En décembre 2009, Ryanair, prétextant la crise économique, change brutalement les règles du jeu et exige que le SMAC s'acquitte, pour 2010, d'une somme équivalente au premier versement, soit 400 000 euros contre les 225 000 prévus. Une exigence que la compagnie assortit d'une menace : en cas de refus de la collectivité, elle cessera toutes ses liaisons depuis l'aéroport d'Angoulême-Brie-Champniers. Ryanair n'en est pas à son coup d'essai. Avant celui d'Angoulême, d'autres aéroports se sont vus sommés de mettre la main à la poche.
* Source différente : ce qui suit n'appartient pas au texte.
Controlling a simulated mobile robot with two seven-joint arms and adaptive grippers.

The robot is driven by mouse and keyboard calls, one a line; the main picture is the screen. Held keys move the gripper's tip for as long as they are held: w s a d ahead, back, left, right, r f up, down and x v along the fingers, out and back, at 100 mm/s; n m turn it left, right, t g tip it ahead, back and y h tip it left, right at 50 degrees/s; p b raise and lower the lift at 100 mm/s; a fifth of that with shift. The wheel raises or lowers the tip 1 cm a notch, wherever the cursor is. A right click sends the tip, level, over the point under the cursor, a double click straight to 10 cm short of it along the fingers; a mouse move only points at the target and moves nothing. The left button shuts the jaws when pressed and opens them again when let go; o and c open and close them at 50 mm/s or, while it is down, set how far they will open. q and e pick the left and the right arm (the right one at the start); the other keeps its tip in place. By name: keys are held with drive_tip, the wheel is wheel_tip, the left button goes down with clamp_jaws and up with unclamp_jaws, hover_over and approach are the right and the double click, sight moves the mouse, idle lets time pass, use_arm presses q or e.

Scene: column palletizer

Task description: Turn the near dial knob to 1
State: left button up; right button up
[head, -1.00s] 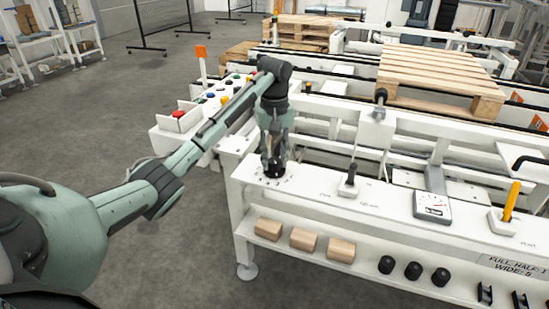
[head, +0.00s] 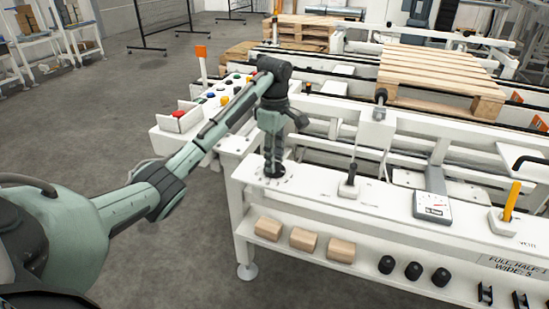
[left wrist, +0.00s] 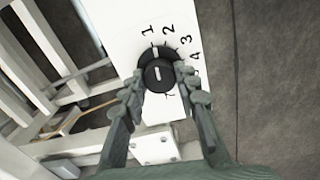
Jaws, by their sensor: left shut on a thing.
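The near dial knob (left wrist: 159,76) is black and round, with a white line on its top. My left gripper (left wrist: 158,92) is shut on the knob, one finger on each side. In the head view the left gripper (head: 274,168) points down onto the panel's left end and mostly hides the knob. My right gripper is not in view.
Wooden blocks (head: 303,239) and black knobs (head: 413,270) sit on the shelf below. A button box (head: 180,135) stands behind my left forearm.

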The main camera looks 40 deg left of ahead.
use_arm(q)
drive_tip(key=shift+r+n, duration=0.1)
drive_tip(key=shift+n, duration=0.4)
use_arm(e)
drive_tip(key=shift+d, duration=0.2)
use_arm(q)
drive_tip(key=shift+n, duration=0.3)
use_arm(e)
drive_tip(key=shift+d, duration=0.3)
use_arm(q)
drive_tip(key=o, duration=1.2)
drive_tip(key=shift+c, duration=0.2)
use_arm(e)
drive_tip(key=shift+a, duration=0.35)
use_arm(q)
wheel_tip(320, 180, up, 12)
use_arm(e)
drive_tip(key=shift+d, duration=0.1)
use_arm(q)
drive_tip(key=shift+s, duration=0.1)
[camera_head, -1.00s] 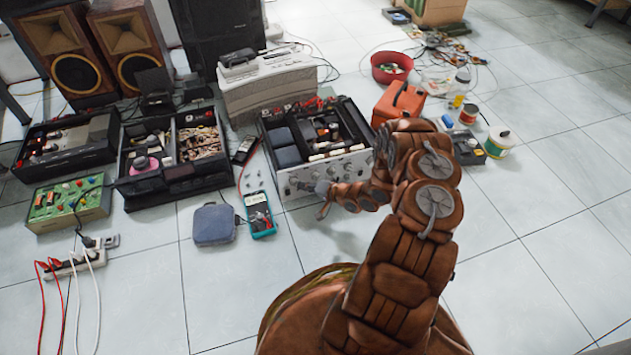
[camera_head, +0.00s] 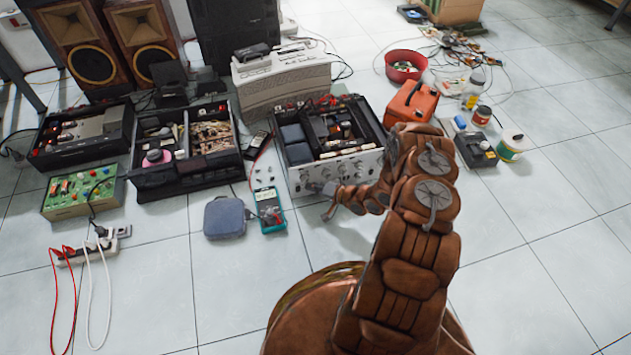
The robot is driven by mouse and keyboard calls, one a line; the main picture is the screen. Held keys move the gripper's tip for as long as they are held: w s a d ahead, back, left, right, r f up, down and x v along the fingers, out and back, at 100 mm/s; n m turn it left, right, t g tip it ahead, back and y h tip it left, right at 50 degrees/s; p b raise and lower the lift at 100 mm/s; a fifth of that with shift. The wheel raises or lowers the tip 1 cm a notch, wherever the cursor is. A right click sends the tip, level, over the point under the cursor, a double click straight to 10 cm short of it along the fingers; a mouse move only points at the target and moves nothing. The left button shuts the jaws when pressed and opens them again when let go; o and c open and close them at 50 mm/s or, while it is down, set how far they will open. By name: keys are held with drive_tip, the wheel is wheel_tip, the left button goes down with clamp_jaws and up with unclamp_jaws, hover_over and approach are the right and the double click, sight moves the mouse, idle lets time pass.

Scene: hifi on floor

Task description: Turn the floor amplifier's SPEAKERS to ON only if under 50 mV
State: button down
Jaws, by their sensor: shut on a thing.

En 2007 par exemple, arguant d'une baisse de rentabilité durant la période hivernale, la compagnie a fermé sa liaison quotidienne entre Poitiers et Londres de mars à novembre, et ne l'a reprise qu'après avoir obtenu une rallonge.
Le sénateur et président du conseil général de Charente, Michel Boutant, refuse de céder à ce qu'il qualifie de « diktat » : « J'ai souhaité que l'on arrête les frais tout de suite. Ryanair exigeait 175 000 euros de plus la 3e année. Et les années suivantes, quel aurait été le montant ? J'ai dénoncé publiquement ce qui s'apparente, ni plus ni moins, à un racket, et invité toutes les collectivités victimes du même chantage à s'unir contre ces pratiques » (cf. encart). Devant ce refus, Ryanair propose de maintenir le montant d'aide au niveau initialement prévu, mais en limitant le service aux deux seuls mois d'été au lieu des huit mois prévus au contrat. Le Syndicat écarte la proposition et, le 1er avril, la compagnie interrompt ses vols, laissant le ciel et le tarmac charentais vide de toute activité. Pour rompre la convention, elle dénonce la rupture d'une clause de confidentialité : les élus n'auraient pas respecté le contrat liant les parties en exposant publiquement les nouvelles exigences financières de la compagnie.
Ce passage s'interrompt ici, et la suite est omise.